South Korea is complaining about the US ban on the sale of computer chips and other products for the 5G network of Huawei, saying it is “unacceptable” and the extraterritorial assertion of control over third-party sales of products made with US equipment is unprecedented, and has no basis in international law.
In an analysis written for Asia Times by David P. Goldman on May 29, 2020, Goldman said Seoul is trying to mediate between Beijing and Washington following the US Commerce Department’s May 18 announcement that sales of computer chips to companies on its “entity list” will require a license if they are produced with US technology, even if they are produced overseas by foreign companies. Only South Korea and Taiwan manufacture the chips that Huawei needs and they all use US technology.

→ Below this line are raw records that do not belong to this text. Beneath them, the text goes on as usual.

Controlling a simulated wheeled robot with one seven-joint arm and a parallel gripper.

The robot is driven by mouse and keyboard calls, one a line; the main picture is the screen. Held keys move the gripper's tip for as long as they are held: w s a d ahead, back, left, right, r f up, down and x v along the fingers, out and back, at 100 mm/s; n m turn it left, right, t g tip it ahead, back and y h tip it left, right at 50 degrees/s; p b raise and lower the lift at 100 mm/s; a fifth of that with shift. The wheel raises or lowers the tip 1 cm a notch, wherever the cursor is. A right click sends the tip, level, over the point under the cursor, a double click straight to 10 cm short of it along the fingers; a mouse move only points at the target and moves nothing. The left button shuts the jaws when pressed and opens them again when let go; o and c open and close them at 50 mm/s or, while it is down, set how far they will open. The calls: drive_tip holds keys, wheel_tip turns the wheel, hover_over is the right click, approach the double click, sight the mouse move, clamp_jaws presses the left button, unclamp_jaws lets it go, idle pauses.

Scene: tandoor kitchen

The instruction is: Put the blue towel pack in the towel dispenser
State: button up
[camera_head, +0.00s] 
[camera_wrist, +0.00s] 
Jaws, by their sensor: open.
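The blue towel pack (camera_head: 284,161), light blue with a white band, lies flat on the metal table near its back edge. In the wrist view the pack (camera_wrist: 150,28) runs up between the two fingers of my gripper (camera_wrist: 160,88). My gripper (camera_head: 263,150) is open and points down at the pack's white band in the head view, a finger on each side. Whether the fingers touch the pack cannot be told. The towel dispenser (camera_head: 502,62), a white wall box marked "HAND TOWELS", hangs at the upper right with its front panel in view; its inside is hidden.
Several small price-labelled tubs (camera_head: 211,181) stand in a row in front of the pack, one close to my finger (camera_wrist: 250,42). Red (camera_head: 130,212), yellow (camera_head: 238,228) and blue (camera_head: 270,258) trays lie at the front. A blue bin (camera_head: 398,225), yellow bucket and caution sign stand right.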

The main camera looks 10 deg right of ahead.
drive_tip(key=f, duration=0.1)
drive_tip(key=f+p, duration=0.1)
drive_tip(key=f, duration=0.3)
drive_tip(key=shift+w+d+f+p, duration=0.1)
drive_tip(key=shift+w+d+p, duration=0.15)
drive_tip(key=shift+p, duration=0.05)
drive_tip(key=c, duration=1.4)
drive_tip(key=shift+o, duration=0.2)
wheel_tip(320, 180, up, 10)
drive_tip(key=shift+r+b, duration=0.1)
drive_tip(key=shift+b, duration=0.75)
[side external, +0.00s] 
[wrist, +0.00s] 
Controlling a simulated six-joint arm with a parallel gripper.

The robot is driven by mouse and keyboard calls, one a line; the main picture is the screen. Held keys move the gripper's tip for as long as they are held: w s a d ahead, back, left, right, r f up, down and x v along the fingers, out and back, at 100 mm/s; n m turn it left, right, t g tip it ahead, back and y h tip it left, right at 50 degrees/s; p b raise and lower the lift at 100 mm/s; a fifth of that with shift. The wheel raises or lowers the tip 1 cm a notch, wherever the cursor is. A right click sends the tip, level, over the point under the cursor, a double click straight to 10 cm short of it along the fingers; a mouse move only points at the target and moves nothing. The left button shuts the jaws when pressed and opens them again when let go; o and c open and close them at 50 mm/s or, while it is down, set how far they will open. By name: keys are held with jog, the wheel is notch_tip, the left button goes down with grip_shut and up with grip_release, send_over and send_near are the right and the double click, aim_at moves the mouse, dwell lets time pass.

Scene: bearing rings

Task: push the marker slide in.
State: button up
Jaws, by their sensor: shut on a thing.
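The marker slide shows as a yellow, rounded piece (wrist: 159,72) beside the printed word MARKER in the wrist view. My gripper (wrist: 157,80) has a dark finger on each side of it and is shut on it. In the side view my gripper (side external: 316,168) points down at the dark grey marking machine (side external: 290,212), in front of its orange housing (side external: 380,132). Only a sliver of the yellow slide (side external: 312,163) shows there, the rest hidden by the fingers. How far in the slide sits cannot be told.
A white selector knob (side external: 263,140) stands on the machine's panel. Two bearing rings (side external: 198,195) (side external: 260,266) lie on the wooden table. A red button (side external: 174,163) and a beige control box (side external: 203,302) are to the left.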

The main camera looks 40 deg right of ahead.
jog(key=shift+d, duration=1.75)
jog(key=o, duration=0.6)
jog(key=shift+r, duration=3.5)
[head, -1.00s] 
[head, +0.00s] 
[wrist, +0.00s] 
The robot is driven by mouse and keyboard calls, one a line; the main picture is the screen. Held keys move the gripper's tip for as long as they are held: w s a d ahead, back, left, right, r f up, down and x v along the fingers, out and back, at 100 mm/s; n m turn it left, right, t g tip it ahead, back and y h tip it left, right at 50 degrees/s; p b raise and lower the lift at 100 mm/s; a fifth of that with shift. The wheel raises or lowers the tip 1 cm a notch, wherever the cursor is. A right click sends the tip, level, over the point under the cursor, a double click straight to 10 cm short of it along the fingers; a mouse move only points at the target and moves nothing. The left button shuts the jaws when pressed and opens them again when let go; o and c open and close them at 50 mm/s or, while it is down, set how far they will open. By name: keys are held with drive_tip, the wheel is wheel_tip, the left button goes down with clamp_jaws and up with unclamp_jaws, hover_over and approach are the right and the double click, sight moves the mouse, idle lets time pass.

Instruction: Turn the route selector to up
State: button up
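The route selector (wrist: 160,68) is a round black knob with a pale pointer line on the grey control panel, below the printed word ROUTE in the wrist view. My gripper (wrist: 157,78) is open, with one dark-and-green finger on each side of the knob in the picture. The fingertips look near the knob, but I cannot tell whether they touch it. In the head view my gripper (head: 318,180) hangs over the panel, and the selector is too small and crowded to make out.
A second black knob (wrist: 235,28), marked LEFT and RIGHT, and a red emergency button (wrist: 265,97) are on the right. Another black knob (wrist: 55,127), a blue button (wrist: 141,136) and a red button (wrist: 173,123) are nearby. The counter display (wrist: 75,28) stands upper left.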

After the US banned exports of high-end smartphone chips to China’s ZTE Corp in April 2018, Huawei began a crash program to design its own chips. The Commerce Department’s new rules are designed to close what it calls a loophole in US export restrictions, the fabrication of Chinese-designed chips in Taiwan.
China bought almost twice as much from South Korea during the last 12 months as the United States. Sixty percent of all Asian trade stays within Asia, due to tight integration of industrial supply chains. The Korea Times in a May 27 editorial denounced “Washington’s egocentric actions and Beijing bashing,” warning that “a new Cold War and a trade war will deal a severe blow to Korea.”